Del Estado-nación “britanizante”, plantilla heredada del siglo XIX, a la vibrante nación multicultural y federación bilingüe de hoy. De la primera podía tener sentido separarse si uno era un  quebequés de lengua francesa; de la segunda no apetece tanto.

¿Qué significa todo esto para España? A mi parecer, lo siguiente: enfrentados a un problema de estas características, es más prometedora la vía de la transformación que la de la transacción. En otras palabras, visto que es imposible contentar a un nacionalista, se puede intentar al menos que su oferta carezca de sentido: dejar su relato sin demanda. 
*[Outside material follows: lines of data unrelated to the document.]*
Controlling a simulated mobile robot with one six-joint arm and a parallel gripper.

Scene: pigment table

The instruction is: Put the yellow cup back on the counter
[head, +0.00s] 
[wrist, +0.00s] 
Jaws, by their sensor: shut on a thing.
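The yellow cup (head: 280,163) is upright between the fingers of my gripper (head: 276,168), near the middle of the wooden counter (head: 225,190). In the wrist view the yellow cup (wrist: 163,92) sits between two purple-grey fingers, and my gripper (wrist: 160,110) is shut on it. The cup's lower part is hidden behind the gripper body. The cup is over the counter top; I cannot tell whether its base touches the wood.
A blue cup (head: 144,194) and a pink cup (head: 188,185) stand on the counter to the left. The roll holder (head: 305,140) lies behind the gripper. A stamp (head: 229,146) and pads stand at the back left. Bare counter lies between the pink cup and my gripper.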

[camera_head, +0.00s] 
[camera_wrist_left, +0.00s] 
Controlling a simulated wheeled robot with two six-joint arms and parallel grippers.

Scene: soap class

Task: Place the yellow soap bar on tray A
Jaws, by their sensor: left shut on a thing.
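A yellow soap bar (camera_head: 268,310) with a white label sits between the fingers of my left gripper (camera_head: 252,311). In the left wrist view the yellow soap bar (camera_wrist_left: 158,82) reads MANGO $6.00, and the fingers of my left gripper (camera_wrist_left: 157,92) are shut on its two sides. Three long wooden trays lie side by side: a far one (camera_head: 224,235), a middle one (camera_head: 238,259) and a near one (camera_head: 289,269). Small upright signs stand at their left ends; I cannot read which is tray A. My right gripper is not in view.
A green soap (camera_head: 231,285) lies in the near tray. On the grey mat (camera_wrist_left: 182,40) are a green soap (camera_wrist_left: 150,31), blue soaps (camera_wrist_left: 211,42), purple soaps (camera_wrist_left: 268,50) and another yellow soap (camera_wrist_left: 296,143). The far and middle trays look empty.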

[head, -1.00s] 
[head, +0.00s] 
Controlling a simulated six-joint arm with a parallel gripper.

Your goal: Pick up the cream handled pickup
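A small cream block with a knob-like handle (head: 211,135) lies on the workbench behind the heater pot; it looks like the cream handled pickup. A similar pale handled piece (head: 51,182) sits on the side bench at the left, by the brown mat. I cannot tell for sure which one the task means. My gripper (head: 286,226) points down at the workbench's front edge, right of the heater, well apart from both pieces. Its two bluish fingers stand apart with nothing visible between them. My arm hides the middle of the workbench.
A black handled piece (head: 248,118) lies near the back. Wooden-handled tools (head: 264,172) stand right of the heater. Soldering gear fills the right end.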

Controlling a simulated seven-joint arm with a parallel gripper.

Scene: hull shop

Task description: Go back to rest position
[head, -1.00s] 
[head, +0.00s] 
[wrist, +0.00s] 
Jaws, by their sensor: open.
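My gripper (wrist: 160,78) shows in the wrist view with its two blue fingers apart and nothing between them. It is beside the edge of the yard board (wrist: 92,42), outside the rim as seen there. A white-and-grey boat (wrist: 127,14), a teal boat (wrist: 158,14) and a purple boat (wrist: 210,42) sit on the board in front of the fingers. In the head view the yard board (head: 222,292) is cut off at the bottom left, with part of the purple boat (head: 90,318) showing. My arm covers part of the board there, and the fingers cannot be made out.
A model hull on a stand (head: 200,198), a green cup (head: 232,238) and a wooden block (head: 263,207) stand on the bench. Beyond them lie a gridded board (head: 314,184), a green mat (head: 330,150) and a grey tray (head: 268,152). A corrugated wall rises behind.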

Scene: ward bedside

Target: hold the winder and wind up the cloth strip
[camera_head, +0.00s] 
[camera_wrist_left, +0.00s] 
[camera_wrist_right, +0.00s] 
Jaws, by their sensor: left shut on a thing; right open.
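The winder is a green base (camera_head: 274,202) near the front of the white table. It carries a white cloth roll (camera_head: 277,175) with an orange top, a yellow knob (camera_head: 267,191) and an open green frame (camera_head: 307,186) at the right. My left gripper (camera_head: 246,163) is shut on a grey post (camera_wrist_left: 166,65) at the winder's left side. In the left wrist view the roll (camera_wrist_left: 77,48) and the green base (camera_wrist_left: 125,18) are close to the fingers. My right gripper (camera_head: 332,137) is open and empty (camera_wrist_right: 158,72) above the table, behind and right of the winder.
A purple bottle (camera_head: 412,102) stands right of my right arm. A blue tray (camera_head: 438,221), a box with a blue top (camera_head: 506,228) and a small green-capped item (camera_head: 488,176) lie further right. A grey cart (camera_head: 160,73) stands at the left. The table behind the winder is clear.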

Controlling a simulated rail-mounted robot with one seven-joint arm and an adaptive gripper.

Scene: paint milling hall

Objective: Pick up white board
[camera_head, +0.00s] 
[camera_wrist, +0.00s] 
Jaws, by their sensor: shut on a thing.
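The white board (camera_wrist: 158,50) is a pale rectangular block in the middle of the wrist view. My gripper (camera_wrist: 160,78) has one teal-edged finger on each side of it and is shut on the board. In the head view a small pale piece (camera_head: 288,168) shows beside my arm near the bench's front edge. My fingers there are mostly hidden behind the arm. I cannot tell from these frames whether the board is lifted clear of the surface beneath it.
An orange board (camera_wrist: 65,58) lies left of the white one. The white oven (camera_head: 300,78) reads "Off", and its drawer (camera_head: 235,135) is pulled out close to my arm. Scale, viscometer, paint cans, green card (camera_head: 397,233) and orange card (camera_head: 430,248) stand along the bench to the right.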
En Canadá, mientras la estrategia fue intentar buscar alambicados acuerdos con el bloque soberanista, mediante embrolladas ingenierías constitucionales, la nave zozobró cerca del naufragio. Esta es la tesitura en la que estamos los españoles: intentando llegar a una transacción con el independentismo catalán, un empeño fútil como avala la experiencia de 40 años de diálogo infructuoso que no ha servido para contentar a quien, por esencia, es imposible contentar.

 Más interesante me parece la vía de transformar España o, como se suele decir, otorgarla un nuevo relato. Federalizar el país, pero no con la intención encubierta de contentar al nacionalismo, sino para racionalizar el sistema y prevenir la emergencia rutinaria de conflictos entre los niveles de gobierno. Desconcentrar las instituciones del Estado, más que descentralizar el poder, sin descartar alcanzar una cocapitalidad para Barcelona.

 Y, sobre todo, pacificar la querella lingüística a través de una Ley de Lenguas Oficiales que visualice mejor el plurilingüismo del Estado y ordene la convivencia bajo el sencillo principio de que, en materia lingüística, los derechos son de los usuarios y las obligaciones son de las administraciones. Abordar el contenido de esta ley desborda ampliamente los límites de este artículo. Baste decir, a modo de cierre, que Canadá y España comparten una misma vocación: la de ser, para Europa y para el mundo, un ejemplo de unidad en la diversidad. 

Porque en una época que coquetea con la idea tenebrosa del retorno al nacionalismo, también para los españoles sirve la poderosa arenga del gran Trudeau ante el Congreso de Estados Unidos en 1977: “Una mayoría de canadienses comprende que la ruptura de su país sería un aberrante desvío de las normas que ellos mismos se dieron, un crimen contra la historia de la humanidad; porque soy lo suficientemente inmodesto para sugerir que el fracaso de este siempre variado, a menudo ilustre, experimento social canadiense generaría olas de escepticismo en todos aquellos en el mundo que hoy están comprometidos con la proposición de que, entre las obras más nobles de los hombres, están las comunidades en las que personas de distinto origen, aman, trabajan y encuentran mutuo beneficio”.